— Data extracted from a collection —
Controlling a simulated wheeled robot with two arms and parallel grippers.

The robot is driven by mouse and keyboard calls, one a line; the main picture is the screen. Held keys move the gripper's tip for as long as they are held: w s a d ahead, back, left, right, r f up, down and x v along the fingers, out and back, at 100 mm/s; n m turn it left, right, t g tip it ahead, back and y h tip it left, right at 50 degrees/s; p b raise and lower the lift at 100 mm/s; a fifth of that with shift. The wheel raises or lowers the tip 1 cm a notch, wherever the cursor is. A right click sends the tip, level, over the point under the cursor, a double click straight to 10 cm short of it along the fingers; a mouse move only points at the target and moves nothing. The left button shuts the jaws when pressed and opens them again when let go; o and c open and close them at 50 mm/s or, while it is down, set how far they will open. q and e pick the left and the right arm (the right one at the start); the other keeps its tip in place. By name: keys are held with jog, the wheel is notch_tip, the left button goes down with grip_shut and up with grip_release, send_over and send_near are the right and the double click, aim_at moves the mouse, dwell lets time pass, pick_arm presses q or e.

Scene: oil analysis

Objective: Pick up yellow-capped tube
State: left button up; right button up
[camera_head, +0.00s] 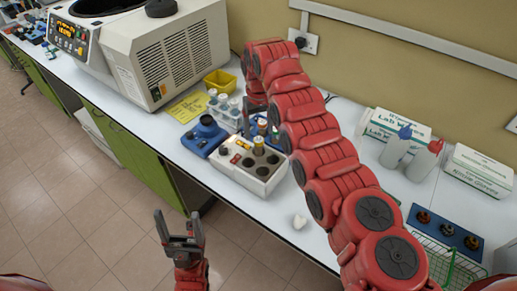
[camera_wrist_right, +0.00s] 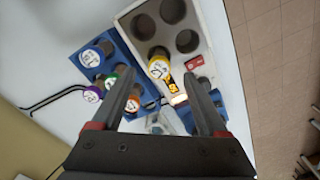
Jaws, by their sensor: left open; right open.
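The yellow-capped tube (camera_wrist_right: 158,67) stands in a hole of the white-grey heater block (camera_wrist_right: 215,45), its cap facing the right wrist camera. In the head view the tube (camera_head: 259,146) rises from the block (camera_head: 235,174). My right gripper (camera_wrist_right: 160,82) is open and empty above it; the cap shows between the fingertips, apart from both. In the head view the right gripper (camera_head: 246,112) is partly hidden by its own arm. My left gripper (camera_head: 178,222) is open and empty, over the floor in front of the bench.
A blue rack (camera_wrist_right: 112,52) with several colour-capped tubes stands beside the block. A blue device (camera_head: 204,136), a clear rack (camera_head: 226,113) and a yellow tray (camera_head: 220,81) are to the left. A large centrifuge (camera_head: 160,50) stands further left. Bottles (camera_head: 425,160) and boxes stand right.

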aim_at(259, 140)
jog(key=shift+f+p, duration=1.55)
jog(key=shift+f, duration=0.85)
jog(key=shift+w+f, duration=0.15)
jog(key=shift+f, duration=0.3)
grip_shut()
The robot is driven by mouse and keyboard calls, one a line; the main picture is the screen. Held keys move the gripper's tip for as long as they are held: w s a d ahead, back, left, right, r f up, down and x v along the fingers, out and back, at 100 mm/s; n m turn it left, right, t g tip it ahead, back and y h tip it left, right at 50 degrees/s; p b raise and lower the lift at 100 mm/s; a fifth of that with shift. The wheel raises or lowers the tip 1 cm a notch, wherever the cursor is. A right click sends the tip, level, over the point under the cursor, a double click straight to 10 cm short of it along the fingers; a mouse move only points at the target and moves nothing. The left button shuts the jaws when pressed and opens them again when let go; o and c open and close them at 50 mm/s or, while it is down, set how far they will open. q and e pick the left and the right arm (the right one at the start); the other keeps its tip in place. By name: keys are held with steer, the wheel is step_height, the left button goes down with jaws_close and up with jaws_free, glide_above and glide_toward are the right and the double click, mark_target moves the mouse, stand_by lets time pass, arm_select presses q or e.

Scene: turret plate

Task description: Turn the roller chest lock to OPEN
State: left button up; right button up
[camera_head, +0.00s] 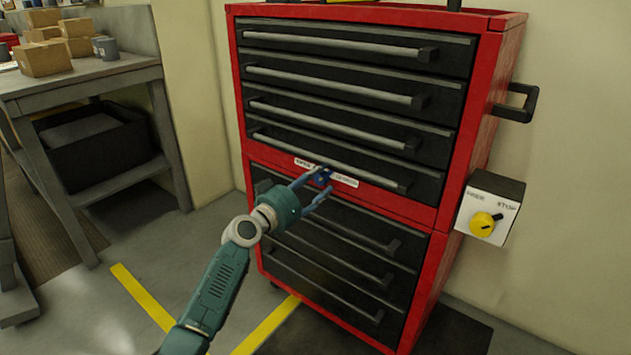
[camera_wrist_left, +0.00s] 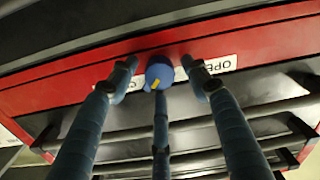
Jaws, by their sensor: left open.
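The red roller chest (camera_head: 345,187) has black drawers above and below a red cross strip. A small blue lock knob (camera_head: 322,175) sits on that strip between two white labels. In the left wrist view the blue knob (camera_wrist_left: 159,71) has a yellow mark toward its lower left. A label starting "OPE" (camera_wrist_left: 221,64) is right of it there; the other label is mostly hidden by a finger. My left gripper (camera_head: 321,181) is open with its fingers around the knob; I cannot tell whether they touch it. My right gripper is not in view.
A white box with a yellow dial (camera_head: 483,224) is on the chest's right side, below a black side handle (camera_head: 517,103). Grey drawer handles (camera_head: 330,95) stick out above and below the lock. A grey bench (camera_head: 95,75) with cardboard boxes stands left. Floor between is clear.

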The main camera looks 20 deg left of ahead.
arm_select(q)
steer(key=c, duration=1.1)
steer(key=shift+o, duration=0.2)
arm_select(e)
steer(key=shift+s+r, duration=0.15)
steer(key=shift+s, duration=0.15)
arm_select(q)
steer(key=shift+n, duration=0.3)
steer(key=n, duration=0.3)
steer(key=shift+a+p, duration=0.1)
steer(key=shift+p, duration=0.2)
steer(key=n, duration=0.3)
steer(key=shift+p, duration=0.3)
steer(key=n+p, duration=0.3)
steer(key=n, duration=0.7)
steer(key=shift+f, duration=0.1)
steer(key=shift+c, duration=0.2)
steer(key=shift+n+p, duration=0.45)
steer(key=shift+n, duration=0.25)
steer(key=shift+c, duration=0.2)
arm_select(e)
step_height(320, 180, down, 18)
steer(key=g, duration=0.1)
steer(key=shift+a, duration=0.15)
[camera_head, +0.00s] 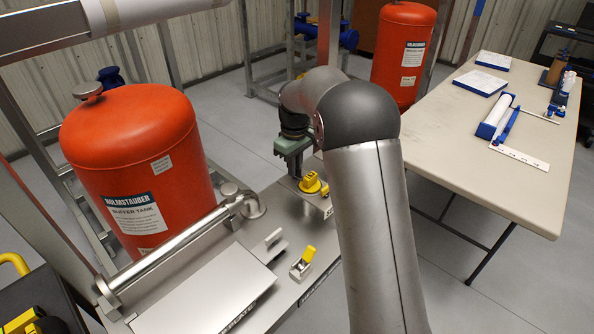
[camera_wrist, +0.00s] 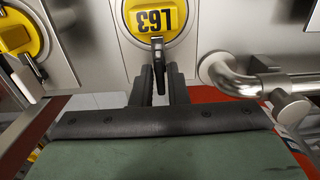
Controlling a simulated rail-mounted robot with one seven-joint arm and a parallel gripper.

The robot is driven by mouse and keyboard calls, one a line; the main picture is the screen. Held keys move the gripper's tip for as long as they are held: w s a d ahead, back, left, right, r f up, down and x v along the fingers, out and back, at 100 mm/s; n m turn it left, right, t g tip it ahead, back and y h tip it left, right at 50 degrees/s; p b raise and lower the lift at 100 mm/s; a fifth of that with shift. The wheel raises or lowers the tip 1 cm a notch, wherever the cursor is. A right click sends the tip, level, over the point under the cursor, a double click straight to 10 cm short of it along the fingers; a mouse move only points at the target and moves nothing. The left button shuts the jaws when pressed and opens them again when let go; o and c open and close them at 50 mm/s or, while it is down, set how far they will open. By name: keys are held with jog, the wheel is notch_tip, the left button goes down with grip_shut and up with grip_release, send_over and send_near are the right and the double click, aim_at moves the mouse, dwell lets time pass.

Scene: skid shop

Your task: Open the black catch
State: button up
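In the wrist view a dark, narrow lever (camera_wrist: 157,50), which looks like the black catch, hangs over the lower rim of a round yellow cap (camera_wrist: 155,17) marked L63. My gripper (camera_wrist: 159,75) has its two black fingers on either side of the lever's lower part. I cannot tell whether they touch it. In the head view my gripper (camera_head: 294,168) points down at the metal panel beside a yellow cap (camera_head: 312,184). The catch cannot be made out there.
In the wrist view a steel pipe elbow (camera_wrist: 230,75) stands right of my fingers, and another yellow fitting (camera_wrist: 22,35) is at left. In the head view a red tank (camera_head: 130,150), a steel pipe (camera_head: 175,245) and a yellow-handled latch (camera_head: 304,262) are nearby. A table (camera_head: 480,160) stands right.

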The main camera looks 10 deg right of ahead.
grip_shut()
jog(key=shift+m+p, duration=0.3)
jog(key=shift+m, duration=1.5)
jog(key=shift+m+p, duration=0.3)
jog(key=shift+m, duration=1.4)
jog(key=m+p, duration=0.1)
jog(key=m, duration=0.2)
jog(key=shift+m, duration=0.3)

— Problem details —
Return the listing above word for word, with the pictures removed.

— Task result —
Controlling a simulated wheeled robot with two arms and parallel grippers.

The robot is driven by mouse and keyboard calls, one a line; the main picture is the screen. Held keys move the gripper's tip for as long as they are held: w s a d ahead, back, left, right, r f up, down and x v along the fingers, out and back, at 100 mm/s; n m turn it left, right, t g tip it ahead, back and y h tip it left, right at 50 degrees/s; p b raise and lower the lift at 100 mm/s; a fifth of that with shift. The wheel raises or lowers the tip 1 cm a notch, wherever the cursor is. A right click sends the tip, level, over the point under the cursor, a double click straight to 10 cm short of it along the fingers; a mouse move only points at the target and moves nothing. The left button shuts the jaws when pressed and opens them again when let go; o and c open and close them at 50 mm/s or, while it is down, set how far they will open. q and e pick the left and the right arm (the right one at the start); the other keeps its tip in place. By name: keys are held with jog, the wheel is notch_tip, the left button goes down with grip_shut and up with grip_release, send_over and send_near are the right and the double click, aim_at moves the mouse, dwell lets time pass, pick_arm presses q or e.

Scene: oil analysis

Objective: Pick up yellow-capped tube
State: left button up; right button up
[camera_head, +0.00s] 
[camera_wrist_right, +0.00s] 
Jaws, by their sensor: left open; right open.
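The yellow-capped tube (camera_wrist_right: 158,67) stands in a hole of the white-grey heater block (camera_wrist_right: 215,45), its cap facing the right wrist camera. In the head view the tube (camera_head: 259,146) rises from the block (camera_head: 235,174). My right gripper (camera_wrist_right: 160,82) is open and empty above it; the cap shows between the fingertips, apart from both. In the head view the right gripper (camera_head: 246,112) is partly hidden by its own arm. My left gripper (camera_head: 178,222) is open and empty, over the floor in front of the bench.
A blue rack (camera_wrist_right: 112,52) with several colour-capped tubes stands beside the block. A blue device (camera_head: 204,136), a clear rack (camera_head: 226,113) and a yellow tray (camera_head: 220,81) are to the left. A large centrifuge (camera_head: 160,50) stands further left. Bottles (camera_head: 425,160) and boxes stand right.

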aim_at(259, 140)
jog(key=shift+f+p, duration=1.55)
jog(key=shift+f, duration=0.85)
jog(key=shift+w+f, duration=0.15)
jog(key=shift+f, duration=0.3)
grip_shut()
The robot is driven by mouse and keyboard calls, one a line; the main picture is the screen. Held keys move the gripper's tip for as long as they are held: w s a d ahead, back, left, right, r f up, down and x v along the fingers, out and back, at 100 mm/s; n m turn it left, right, t g tip it ahead, back and y h tip it left, right at 50 degrees/s; p b raise and lower the lift at 100 mm/s; a fifth of that with shift. The wheel raises or lowers the tip 1 cm a notch, wherever the cursor is. A right click sends the tip, level, over the point under the cursor, a double click straight to 10 cm short of it along the fingers; a mouse move only points at the target and moves nothing. The left button shuts the jaws when pressed and opens them again when let go; o and c open and close them at 50 mm/s or, while it is down, set how far they will open. q and e pick the left and the right arm (the right one at the start); the other keeps its tip in place. By name: keys are held with steer, the wheel is step_height, the left button goes down with jaws_close and up with jaws_free, glide_above and glide_toward are the right and the double click, mark_target moves the mouse, stand_by lets time pass, arm_select presses q or e.

Scene: turret plate

Task description: Turn the roller chest lock to OPEN
State: left button up; right button up
[camera_head, +0.00s] 
[camera_wrist_left, +0.00s] 
Jaws, by their sensor: left open.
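The red roller chest (camera_head: 345,187) has black drawers above and below a red cross strip. A small blue lock knob (camera_head: 322,175) sits on that strip between two white labels. In the left wrist view the blue knob (camera_wrist_left: 159,71) has a yellow mark toward its lower left. A label starting "OPE" (camera_wrist_left: 221,64) is right of it there; the other label is mostly hidden by a finger. My left gripper (camera_head: 321,181) is open with its fingers around the knob; I cannot tell whether they touch it. My right gripper is not in view.
A white box with a yellow dial (camera_head: 483,224) is on the chest's right side, below a black side handle (camera_head: 517,103). Grey drawer handles (camera_head: 330,95) stick out above and below the lock. A grey bench (camera_head: 95,75) with cardboard boxes stands left. Floor between is clear.

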The main camera looks 20 deg left of ahead.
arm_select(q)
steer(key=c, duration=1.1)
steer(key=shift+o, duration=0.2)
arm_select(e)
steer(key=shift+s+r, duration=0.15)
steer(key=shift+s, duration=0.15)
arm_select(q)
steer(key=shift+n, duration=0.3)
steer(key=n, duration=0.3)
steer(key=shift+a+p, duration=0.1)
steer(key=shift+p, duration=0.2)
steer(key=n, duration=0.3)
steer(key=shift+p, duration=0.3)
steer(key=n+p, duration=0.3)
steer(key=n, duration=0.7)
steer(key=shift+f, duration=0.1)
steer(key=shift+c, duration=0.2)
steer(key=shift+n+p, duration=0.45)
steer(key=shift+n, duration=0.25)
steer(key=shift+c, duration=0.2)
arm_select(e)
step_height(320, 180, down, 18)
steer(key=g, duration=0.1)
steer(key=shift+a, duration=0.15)
[camera_head, +0.00s] 
[camera_wrist, +0.00s] 
Controlling a simulated rail-mounted robot with one seven-joint arm and a parallel gripper.

The robot is driven by mouse and keyboard calls, one a line; the main picture is the screen. Held keys move the gripper's tip for as long as they are held: w s a d ahead, back, left, right, r f up, down and x v along the fingers, out and back, at 100 mm/s; n m turn it left, right, t g tip it ahead, back and y h tip it left, right at 50 degrees/s; p b raise and lower the lift at 100 mm/s; a fifth of that with shift. The wheel raises or lowers the tip 1 cm a notch, wherever the cursor is. A right click sends the tip, level, over the point under the cursor, a double click straight to 10 cm short of it along the fingers; a mouse move only points at the target and moves nothing. The left button shuts the jaws when pressed and opens them again when let go; o and c open and close them at 50 mm/s or, while it is down, set how far they will open. By name: keys are held with jog, the wheel is notch_tip, the left button goes down with grip_shut and up with grip_release, send_over and send_near are the right and the double click, aim_at moves the mouse, dwell lets time pass.

Scene: skid shop

Your task: Open the black catch
State: button up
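In the wrist view a dark, narrow lever (camera_wrist: 157,50), which looks like the black catch, hangs over the lower rim of a round yellow cap (camera_wrist: 155,17) marked L63. My gripper (camera_wrist: 159,75) has its two black fingers on either side of the lever's lower part. I cannot tell whether they touch it. In the head view my gripper (camera_head: 294,168) points down at the metal panel beside a yellow cap (camera_head: 312,184). The catch cannot be made out there.
In the wrist view a steel pipe elbow (camera_wrist: 230,75) stands right of my fingers, and another yellow fitting (camera_wrist: 22,35) is at left. In the head view a red tank (camera_head: 130,150), a steel pipe (camera_head: 175,245) and a yellow-handled latch (camera_head: 304,262) are nearby. A table (camera_head: 480,160) stands right.

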The main camera looks 10 deg right of ahead.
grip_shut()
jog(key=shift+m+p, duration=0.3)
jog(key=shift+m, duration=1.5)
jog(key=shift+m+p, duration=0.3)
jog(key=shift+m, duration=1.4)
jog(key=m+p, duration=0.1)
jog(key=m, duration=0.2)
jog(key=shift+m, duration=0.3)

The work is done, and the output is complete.